The singular value is the square root of eigenvalues of \({A^T}A\) , that are, 3 and 2. Thus the matrix \(\Sigma \) is:

\(\Sigma = \left( {\begin{array}{*{20}{c}}3&0\\0&2\end{array}} \right)\)

Consider the following equations:

\(\begin{array}{c}\Sigma U = AV\\\left( {\begin{array}{*{20}{c}}3&0\\0&2\end{array}} \right)\left( {\begin{array}{*{20}{c}}{{y_1}}&{{y_3}}\\{{y_2}}&{{y_4}}\end{array}} \right) = \left( {\begin{array}{*{20}{c}}{ - 3}&0\\0&{ - 2}\end{array}} \right)\left( {\begin{array}{*{20}{c}}1&0\\0&1\end{array}} \right)\\\left( {\begin{array}{*{20}{c}}{3{y_1}}&0\\0&{2{y_4}}\end{array}} \right) = \left( {\begin{array}{*{20}{c}}{ - 3}&0\\0&{ - 2}\end{array}} \right)\end{array}\)
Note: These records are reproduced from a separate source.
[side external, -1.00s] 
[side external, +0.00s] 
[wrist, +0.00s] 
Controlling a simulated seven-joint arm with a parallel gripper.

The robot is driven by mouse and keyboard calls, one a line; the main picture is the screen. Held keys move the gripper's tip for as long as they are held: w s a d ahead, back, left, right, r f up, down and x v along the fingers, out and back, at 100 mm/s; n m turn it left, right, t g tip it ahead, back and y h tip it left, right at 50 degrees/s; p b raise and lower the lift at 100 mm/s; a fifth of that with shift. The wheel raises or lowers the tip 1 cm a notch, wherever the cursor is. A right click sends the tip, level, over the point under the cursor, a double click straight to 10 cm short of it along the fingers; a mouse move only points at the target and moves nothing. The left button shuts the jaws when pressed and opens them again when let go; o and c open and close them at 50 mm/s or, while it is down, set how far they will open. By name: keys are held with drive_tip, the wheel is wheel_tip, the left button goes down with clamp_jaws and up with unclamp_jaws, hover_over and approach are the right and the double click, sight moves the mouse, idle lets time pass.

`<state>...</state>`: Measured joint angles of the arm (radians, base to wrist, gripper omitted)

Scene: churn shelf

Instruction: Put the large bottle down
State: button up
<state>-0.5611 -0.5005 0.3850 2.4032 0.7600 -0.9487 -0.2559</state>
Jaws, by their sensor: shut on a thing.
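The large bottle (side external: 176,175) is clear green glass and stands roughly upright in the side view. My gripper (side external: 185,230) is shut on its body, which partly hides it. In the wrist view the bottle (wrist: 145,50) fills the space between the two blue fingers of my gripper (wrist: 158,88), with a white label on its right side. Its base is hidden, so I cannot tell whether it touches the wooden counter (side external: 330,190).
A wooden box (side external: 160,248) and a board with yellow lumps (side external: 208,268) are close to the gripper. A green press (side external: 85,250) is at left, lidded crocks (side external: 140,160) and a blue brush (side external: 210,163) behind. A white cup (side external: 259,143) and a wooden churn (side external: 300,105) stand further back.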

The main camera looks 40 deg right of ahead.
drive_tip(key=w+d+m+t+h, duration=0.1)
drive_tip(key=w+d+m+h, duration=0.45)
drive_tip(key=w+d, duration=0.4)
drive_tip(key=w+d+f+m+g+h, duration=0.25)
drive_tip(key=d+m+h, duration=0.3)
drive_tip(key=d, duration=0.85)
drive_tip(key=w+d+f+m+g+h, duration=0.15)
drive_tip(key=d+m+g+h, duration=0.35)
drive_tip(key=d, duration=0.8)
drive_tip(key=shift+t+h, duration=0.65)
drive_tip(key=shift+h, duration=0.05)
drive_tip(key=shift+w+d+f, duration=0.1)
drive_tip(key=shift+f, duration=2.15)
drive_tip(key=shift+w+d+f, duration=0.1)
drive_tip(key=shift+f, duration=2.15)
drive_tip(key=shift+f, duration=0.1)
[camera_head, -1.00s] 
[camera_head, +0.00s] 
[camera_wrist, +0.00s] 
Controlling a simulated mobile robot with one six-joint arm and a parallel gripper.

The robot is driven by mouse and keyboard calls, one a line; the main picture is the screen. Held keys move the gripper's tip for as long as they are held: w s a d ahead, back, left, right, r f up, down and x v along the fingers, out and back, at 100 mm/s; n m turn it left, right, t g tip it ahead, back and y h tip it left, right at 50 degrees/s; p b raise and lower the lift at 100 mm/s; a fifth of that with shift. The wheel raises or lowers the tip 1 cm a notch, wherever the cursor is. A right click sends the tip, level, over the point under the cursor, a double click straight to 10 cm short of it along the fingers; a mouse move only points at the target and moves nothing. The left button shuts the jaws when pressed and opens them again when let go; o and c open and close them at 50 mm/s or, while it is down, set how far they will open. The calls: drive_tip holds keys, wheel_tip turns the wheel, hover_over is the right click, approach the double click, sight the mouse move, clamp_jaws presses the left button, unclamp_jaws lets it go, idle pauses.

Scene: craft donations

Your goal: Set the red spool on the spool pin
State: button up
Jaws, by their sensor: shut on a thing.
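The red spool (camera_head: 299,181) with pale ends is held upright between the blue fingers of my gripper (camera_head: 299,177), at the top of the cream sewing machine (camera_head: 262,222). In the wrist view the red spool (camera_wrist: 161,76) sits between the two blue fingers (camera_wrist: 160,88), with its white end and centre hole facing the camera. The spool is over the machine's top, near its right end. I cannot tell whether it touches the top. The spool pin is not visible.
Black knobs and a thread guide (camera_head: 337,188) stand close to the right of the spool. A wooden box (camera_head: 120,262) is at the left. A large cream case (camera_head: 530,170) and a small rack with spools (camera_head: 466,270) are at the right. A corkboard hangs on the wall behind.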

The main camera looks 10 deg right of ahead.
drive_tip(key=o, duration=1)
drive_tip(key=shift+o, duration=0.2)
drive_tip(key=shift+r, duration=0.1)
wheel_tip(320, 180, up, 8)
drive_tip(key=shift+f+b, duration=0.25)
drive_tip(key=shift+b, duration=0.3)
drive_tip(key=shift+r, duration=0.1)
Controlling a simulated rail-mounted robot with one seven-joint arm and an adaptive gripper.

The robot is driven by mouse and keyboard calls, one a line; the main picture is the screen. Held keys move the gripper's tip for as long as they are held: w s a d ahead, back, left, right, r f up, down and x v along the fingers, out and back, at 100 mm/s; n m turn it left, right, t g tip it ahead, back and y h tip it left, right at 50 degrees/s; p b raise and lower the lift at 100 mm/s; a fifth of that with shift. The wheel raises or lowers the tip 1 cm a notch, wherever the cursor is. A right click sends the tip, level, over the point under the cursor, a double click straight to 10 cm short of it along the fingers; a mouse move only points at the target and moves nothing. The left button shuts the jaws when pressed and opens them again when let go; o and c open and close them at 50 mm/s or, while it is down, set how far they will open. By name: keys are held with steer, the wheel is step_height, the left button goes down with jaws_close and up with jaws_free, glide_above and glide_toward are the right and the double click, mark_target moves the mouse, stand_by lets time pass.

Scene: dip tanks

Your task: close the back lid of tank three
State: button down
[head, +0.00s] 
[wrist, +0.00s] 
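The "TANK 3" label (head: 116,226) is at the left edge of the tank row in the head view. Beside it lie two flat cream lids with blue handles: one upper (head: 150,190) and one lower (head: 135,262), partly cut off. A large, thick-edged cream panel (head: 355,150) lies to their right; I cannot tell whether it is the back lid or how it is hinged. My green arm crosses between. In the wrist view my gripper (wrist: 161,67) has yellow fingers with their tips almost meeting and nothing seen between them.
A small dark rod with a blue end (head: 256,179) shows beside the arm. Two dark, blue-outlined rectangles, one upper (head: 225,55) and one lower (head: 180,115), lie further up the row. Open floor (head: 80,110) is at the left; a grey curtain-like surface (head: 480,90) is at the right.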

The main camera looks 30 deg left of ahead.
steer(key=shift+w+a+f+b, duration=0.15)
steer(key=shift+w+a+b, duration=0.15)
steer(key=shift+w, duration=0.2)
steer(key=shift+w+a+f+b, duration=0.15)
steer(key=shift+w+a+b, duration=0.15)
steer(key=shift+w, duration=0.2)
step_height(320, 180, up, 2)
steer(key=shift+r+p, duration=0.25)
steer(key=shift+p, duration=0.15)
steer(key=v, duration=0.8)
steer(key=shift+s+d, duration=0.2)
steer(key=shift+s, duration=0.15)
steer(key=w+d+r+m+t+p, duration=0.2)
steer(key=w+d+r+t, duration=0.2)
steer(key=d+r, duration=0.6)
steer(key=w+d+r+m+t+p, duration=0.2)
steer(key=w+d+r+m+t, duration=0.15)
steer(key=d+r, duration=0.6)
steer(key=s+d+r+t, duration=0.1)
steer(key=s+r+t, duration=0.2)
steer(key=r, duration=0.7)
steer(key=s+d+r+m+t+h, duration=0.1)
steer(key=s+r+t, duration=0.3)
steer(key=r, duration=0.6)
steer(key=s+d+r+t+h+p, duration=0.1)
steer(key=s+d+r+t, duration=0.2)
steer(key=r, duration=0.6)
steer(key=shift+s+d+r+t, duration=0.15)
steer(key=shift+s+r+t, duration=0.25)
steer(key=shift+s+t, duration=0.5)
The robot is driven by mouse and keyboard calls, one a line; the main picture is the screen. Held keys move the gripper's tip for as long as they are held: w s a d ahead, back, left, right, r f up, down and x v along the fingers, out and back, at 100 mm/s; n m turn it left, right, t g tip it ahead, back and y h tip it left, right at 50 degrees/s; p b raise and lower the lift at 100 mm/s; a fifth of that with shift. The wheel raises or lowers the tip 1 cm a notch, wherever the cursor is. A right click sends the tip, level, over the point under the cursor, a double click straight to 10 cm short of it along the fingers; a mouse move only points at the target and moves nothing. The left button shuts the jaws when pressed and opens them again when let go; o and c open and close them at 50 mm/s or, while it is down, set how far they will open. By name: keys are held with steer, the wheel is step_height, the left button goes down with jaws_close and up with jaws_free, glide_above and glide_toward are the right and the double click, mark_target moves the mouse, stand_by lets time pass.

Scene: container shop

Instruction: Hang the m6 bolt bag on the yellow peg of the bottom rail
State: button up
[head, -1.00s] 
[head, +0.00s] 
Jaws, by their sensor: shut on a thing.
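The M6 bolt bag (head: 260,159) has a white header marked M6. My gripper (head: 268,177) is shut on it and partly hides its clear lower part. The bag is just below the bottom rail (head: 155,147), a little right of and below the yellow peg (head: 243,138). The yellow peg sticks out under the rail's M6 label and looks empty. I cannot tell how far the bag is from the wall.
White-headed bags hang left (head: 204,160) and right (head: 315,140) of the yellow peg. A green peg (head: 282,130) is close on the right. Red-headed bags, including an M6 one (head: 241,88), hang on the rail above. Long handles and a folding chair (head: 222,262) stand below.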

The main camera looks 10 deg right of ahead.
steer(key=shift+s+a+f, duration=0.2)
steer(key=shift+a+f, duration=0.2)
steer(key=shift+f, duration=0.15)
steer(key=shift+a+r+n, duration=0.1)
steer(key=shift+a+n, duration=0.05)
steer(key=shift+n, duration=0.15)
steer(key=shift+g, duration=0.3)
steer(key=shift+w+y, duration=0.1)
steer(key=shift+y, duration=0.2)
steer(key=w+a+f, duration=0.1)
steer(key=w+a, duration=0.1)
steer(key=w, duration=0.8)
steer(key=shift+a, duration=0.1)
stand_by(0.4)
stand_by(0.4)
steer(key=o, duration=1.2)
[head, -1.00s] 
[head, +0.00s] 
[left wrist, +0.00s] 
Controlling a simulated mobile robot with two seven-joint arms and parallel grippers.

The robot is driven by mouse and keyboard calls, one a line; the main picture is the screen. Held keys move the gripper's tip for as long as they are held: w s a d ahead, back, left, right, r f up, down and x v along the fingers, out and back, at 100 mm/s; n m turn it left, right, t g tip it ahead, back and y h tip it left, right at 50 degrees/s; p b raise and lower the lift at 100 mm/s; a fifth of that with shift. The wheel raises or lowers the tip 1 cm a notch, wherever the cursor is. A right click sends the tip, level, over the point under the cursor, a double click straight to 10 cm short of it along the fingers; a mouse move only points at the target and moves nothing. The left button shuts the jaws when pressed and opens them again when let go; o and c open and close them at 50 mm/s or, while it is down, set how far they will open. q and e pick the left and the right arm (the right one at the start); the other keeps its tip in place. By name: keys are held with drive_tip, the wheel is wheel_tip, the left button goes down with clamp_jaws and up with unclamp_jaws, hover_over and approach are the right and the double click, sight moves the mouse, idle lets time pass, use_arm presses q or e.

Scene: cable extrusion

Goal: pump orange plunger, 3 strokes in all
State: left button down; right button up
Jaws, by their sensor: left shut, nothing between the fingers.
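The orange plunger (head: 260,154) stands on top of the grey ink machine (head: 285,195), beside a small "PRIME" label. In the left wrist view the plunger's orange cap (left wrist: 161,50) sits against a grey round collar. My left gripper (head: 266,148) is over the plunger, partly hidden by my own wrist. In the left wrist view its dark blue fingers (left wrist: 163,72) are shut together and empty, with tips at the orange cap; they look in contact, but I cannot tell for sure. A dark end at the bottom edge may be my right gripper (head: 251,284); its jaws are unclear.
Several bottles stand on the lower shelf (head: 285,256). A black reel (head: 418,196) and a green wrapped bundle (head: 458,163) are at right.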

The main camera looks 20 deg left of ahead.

On comparing two sides of the equation \({y_1} = - 1\), \({y_2} = 0\), \({y_3} = 0\) and \({y_4} = - 1\)

The matrix U can be written as,

\(U = \left( {\begin{array}{*{20}{c}}{ - 1}&0\\0&{ - 1}\end{array}} \right)\)

Then by using \(A = U\sum {V^T}\).

\(A = \left( {\begin{array}{*{20}{c}}{ - 1}&0\\0&1\end{array}} \right)\left( {\begin{array}{*{20}{c}}3&0\\0&2\end{array}} \right)\left( {\begin{array}{*{20}{c}}1&0\\0&1\end{array}} \right)\)

Hence, the SVD of A can be written as, \(A = \left( {\begin{array}{*{20}{c}}{ - 1}&0\\0&1\end{array}} \right)\left( {\begin{array}{*{20}{c}}3&0\\0&2\end{array}} \right)\left( {\begin{array}{*{20}{c}}1&0\\0&1\end{array}} \right)\).